DHAKA, Bangladesh (CSISA) – The Cereal Systems Initiative for South Asia (CSISA), in collaboration with the Agricultural Advisory Society (AAS), is scaling out a campaign in Bangladesh to increase farmers’ knowledge and skills on quality rice seedling production.
Reaching the vast number of individuals of rural Bangladesh’s huge farmer population presents a formidable challenge to the agricultural extension system’s capacity. The diversity and geographic spread of Bangladesh’s farmers also challenge extensions’ ability to link farmers with innovative and locally relevant agricultural research findings.
CSISA has launched a partnership with the AAS, an NGO, to help disseminate agricultural research and extension messages to large numbers of farming villages, highlighting locally relevant sustainable intensification technologies.
In 2012, CSISA and AAS teamed up to field test an initiative to use videos to spread agricultural information. CSISA and AAS organised 482 screenings of the Bangla language video ‘Save more, grow more, earn more,’ which introduces farmers to small-scale agricultural machinery that can be attached to two-wheeled tractors. These implements seed and fertilize crops in a way that saves fuel and labour, allowing farmers to profit while reducing irrigation requirements.

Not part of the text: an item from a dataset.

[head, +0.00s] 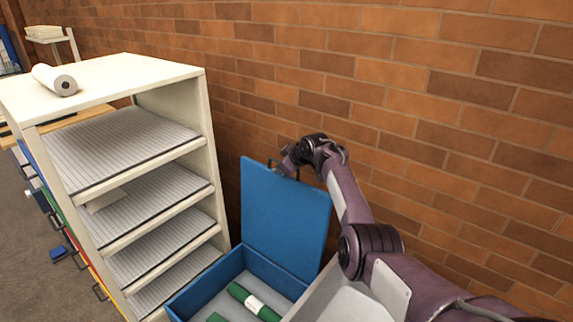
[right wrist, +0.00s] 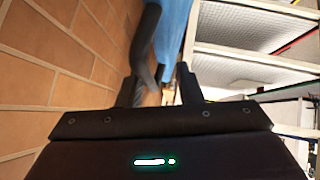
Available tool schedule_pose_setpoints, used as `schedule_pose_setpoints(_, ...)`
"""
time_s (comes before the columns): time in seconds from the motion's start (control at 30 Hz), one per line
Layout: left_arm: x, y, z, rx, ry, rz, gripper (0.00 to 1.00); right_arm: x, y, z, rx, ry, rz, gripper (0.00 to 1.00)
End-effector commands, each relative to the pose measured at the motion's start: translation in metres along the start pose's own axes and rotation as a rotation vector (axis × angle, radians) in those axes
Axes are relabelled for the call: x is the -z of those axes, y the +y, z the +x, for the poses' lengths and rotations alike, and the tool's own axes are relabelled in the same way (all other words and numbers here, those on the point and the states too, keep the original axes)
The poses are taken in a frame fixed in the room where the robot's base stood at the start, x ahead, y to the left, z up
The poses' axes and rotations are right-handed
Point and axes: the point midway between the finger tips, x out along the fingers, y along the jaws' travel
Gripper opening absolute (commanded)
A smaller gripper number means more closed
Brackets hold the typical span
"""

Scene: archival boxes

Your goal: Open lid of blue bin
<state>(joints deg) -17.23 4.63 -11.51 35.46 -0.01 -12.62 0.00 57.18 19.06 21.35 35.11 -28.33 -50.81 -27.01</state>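The blue bin (head: 206,289) stands on the floor between the shelf unit and the brick wall. Its blue lid (head: 285,215) is raised and stands nearly upright. The lid also shows, blurred, in the right wrist view (right wrist: 175,28). My right gripper (head: 287,166) is at the lid's top edge. In the right wrist view its fingers (right wrist: 160,92) are apart, with a dark curved piece and the blue lid just beyond them. I cannot tell whether they touch the lid. My left gripper is not in view.
Green rolled items (head: 254,301) lie inside the bin. A cream shelf unit (head: 140,78) with several trays stands close on the left, a white roll (head: 54,80) on top. The brick wall (head: 450,130) is close behind the lid. A grey box (head: 345,302) stands right of the bin.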

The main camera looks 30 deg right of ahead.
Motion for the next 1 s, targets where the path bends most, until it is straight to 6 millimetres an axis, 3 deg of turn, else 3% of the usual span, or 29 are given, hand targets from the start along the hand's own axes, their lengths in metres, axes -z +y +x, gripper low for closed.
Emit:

Groups of volunteers in over 300 communities distributed over 3,000 DVDs across Bangladesh and the video aired 12 times on the national station, Bangladesh Television, which resulted in a viewership of 28 million.
The initiative was so successful that it earned the prestigious international Access Agriculture Award for the use of training videos for farmer outreach in 2015.
Based on this experience, CSISA and AAS worked together this year to use video shows to increase farmers’ knowledge and skills on quality rice seedling production. The team screened ‘Healthy Rice Seedlings’ in 11 districts within Southern Bangladesh during May-July, reaching an audience of at least 23,970 people.
“Video-based material is very important for agricultural extension,” said Rezaul Karim Siddique, the director of this video production. “[Videos] create awareness among farmers about new technologies, disseminate scientific knowledge to marginalized people and areas, and can reduce knowledge gaps in agricultural production.”
Now, over 205,000 farmers have seen CSISA-related videos in the target area in Bangladesh.
The Cereal Systems Initiative for South Asia is led by the International Maize and Wheat Improvement Center and implemented jointly with the International Food Policy Research Institute and the International Rice Research Institute.